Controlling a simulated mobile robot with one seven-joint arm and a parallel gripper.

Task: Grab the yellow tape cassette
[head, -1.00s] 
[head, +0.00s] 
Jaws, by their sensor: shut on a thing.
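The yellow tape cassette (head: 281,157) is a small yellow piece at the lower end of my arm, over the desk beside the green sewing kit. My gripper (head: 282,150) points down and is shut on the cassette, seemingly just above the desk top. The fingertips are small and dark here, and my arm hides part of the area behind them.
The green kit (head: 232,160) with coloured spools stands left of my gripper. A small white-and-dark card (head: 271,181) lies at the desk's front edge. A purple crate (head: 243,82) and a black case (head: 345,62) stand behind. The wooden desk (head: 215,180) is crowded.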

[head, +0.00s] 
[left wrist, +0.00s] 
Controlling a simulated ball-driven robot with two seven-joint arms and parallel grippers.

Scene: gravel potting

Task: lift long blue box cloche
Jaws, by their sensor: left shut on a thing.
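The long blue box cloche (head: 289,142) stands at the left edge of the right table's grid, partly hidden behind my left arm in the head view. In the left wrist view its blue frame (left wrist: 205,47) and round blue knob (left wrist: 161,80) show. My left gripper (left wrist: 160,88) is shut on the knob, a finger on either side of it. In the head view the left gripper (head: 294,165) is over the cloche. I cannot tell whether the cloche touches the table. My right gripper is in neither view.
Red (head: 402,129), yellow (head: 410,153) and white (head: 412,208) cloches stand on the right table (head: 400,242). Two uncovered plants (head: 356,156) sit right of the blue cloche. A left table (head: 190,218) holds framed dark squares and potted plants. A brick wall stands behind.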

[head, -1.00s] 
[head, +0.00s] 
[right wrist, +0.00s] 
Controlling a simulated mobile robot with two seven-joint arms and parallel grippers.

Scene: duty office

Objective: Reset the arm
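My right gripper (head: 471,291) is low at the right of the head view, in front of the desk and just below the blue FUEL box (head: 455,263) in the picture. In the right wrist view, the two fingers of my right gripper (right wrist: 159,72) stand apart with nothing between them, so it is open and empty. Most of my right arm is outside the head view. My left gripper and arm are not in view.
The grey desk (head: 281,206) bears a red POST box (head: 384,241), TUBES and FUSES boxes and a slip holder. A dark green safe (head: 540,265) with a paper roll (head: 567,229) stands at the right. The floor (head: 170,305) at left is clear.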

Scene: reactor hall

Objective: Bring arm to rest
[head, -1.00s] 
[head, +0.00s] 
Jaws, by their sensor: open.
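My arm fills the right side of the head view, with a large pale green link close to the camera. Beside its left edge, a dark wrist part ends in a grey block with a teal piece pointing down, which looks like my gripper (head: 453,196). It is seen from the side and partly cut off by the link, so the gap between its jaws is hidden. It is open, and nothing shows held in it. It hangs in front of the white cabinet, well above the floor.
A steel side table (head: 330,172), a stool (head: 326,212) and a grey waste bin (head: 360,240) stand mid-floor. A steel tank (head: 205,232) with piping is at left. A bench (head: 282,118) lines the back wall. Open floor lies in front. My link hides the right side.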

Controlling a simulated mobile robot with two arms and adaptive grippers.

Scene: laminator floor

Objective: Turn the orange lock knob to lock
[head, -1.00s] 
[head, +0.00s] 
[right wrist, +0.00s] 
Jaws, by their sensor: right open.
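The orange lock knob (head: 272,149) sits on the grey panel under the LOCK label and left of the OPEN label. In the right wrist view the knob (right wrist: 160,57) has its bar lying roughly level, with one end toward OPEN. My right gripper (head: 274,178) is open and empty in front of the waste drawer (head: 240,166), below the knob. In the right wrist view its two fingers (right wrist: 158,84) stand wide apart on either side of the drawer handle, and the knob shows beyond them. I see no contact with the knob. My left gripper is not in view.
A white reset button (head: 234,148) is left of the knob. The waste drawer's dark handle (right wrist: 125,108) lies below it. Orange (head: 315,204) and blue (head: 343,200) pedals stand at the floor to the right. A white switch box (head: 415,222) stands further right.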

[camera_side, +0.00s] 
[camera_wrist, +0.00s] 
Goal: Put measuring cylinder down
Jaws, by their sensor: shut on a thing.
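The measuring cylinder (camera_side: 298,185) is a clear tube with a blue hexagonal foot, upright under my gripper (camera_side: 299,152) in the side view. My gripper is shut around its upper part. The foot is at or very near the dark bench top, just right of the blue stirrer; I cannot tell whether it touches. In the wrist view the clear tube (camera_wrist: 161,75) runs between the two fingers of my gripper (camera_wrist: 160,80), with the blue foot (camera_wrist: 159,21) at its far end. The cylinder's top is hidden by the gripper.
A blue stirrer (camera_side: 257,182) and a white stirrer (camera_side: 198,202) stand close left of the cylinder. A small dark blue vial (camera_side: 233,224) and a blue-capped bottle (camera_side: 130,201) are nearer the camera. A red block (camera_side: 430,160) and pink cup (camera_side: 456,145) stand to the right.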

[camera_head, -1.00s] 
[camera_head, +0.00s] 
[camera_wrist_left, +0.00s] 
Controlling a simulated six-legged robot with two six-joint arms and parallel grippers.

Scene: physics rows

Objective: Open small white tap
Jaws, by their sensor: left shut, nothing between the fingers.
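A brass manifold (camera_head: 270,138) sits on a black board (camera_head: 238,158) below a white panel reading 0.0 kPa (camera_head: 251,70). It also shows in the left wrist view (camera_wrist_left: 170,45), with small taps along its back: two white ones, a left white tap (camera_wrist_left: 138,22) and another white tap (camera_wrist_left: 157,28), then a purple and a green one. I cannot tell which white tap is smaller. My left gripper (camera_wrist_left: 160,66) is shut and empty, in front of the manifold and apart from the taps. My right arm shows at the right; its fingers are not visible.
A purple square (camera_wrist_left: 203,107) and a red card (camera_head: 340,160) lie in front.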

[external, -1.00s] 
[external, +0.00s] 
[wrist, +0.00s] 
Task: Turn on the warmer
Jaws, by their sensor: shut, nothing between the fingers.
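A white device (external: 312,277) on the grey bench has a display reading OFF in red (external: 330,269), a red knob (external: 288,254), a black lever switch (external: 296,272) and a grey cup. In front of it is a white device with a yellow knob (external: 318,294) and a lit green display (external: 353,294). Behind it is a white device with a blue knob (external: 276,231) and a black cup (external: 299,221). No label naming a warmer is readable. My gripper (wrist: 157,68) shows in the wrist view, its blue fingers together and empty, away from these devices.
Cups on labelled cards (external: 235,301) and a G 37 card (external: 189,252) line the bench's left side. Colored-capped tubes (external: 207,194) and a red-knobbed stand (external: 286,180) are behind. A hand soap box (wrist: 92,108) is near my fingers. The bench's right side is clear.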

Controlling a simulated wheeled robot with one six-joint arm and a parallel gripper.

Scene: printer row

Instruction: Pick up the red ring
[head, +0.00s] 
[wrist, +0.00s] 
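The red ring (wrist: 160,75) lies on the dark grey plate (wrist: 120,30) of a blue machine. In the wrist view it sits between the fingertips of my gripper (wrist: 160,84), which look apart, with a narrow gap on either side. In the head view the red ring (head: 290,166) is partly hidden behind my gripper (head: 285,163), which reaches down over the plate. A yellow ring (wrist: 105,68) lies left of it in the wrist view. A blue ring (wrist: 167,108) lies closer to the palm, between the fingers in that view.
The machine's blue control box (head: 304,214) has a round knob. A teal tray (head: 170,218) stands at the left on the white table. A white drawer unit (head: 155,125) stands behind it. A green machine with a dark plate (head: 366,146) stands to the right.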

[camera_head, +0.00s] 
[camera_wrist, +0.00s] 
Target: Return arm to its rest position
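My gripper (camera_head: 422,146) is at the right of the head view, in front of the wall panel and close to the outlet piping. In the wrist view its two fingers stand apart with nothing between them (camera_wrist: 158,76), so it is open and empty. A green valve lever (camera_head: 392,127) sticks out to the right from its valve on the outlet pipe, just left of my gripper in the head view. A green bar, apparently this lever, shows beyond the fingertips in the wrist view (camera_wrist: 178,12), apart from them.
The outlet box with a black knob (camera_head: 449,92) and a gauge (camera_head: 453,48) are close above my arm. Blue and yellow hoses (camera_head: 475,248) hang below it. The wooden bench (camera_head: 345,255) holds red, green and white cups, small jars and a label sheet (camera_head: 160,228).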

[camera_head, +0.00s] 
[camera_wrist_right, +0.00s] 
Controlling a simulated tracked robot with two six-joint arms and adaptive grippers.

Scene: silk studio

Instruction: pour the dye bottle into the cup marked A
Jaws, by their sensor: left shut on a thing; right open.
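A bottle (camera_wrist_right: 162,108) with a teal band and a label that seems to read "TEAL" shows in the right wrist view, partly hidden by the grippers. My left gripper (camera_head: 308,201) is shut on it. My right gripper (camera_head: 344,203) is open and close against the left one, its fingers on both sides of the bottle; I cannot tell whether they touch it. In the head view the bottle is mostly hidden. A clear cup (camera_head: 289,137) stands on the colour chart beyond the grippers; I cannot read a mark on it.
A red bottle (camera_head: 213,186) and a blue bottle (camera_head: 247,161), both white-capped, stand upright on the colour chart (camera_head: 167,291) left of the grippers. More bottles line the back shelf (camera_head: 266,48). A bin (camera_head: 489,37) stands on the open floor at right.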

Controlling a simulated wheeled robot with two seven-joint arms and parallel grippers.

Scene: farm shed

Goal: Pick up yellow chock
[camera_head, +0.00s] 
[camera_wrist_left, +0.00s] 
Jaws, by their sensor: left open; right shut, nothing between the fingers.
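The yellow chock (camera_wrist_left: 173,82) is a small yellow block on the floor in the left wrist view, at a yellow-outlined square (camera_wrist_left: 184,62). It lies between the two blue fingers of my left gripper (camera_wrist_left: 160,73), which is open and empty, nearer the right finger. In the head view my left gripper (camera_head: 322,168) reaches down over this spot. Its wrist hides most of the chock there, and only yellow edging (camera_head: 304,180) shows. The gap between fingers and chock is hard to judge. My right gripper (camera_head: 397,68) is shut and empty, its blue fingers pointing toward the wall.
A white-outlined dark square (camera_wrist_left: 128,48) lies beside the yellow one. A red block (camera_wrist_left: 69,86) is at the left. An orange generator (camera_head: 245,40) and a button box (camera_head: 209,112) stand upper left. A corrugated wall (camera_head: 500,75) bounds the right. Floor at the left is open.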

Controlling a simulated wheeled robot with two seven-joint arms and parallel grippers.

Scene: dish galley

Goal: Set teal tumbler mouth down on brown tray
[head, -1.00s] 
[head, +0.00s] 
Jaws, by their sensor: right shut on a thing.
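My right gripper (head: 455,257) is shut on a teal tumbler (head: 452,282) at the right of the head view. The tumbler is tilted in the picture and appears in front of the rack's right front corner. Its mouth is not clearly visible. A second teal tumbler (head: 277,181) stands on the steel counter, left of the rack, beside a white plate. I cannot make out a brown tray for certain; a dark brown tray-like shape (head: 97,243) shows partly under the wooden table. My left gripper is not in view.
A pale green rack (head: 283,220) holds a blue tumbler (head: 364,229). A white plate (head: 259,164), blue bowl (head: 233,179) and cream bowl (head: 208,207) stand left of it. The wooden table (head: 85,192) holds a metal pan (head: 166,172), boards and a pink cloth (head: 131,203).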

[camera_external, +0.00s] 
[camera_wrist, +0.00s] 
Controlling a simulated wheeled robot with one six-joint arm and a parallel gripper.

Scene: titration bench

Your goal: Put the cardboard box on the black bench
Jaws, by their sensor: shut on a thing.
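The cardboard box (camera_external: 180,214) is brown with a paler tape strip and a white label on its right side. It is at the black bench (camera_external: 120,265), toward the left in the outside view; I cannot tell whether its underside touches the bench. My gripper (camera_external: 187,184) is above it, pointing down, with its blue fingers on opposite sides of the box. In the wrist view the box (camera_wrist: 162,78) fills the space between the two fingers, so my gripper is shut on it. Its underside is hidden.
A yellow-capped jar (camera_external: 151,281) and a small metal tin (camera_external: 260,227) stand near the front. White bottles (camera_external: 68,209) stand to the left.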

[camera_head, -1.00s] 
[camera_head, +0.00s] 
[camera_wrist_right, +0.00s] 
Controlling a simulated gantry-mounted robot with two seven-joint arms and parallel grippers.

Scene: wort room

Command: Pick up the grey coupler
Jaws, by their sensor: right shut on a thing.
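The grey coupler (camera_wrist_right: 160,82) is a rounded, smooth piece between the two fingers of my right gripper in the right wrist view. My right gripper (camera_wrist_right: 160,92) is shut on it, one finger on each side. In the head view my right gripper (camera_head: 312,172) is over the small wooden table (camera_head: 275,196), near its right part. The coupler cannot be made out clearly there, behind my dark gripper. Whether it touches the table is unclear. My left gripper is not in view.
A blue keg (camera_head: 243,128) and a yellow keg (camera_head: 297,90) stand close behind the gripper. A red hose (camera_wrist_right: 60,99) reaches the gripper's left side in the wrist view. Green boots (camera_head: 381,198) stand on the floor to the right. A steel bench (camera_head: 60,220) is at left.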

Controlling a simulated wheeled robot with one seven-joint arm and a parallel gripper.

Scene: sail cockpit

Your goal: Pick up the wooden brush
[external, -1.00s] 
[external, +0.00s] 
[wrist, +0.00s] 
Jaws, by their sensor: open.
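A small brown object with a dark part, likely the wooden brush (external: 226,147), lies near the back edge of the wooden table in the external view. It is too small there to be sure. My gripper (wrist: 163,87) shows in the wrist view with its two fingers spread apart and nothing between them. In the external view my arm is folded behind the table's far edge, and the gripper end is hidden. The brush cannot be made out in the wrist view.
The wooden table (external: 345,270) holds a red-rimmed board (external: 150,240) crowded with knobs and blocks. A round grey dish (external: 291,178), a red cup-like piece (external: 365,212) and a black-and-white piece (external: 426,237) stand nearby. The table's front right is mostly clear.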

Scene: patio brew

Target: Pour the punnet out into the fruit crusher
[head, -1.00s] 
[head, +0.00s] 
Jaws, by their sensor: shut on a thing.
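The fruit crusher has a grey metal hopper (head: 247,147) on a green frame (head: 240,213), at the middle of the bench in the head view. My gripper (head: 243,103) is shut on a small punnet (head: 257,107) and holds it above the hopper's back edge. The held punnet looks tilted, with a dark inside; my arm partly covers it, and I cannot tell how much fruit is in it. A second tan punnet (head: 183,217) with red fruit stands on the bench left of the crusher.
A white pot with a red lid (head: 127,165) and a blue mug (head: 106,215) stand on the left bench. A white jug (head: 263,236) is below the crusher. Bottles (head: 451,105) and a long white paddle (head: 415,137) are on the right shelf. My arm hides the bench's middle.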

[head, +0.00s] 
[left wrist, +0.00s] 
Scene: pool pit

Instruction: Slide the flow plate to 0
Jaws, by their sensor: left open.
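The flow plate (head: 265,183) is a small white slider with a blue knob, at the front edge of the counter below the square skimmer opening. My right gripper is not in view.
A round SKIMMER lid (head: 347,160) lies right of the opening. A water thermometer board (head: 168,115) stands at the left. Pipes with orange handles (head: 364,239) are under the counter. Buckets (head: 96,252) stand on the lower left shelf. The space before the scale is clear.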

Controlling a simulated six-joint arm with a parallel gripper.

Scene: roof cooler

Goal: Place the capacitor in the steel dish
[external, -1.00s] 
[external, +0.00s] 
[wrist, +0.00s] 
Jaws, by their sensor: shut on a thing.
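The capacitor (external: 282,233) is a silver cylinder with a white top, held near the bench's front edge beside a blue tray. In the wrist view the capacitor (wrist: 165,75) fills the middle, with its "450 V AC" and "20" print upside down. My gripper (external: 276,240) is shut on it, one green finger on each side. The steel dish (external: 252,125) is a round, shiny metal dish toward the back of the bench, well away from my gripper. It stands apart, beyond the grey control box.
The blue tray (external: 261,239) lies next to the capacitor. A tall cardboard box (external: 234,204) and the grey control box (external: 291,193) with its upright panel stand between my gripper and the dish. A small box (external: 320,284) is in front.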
============
§ What is needed
Set down the lines above as they stand, starting with the first line and ending with the line that contains "Task: lift long blue box cloche".

§ Response
Controlling a simulated mobile robot with one seven-joint arm and a parallel gripper.

Task: Grab the yellow tape cassette
[head, -1.00s] 
[head, +0.00s] 
Jaws, by their sensor: shut on a thing.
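The yellow tape cassette (head: 281,157) is a small yellow piece at the lower end of my arm, over the desk beside the green sewing kit. My gripper (head: 282,150) points down and is shut on the cassette, seemingly just above the desk top. The fingertips are small and dark here, and my arm hides part of the area behind them.
The green kit (head: 232,160) with coloured spools stands left of my gripper. A small white-and-dark card (head: 271,181) lies at the desk's front edge. A purple crate (head: 243,82) and a black case (head: 345,62) stand behind. The wooden desk (head: 215,180) is crowded.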

[head, +0.00s] 
[left wrist, +0.00s] 
Controlling a simulated ball-driven robot with two seven-joint arms and parallel grippers.

Scene: gravel potting

Task: lift long blue box cloche

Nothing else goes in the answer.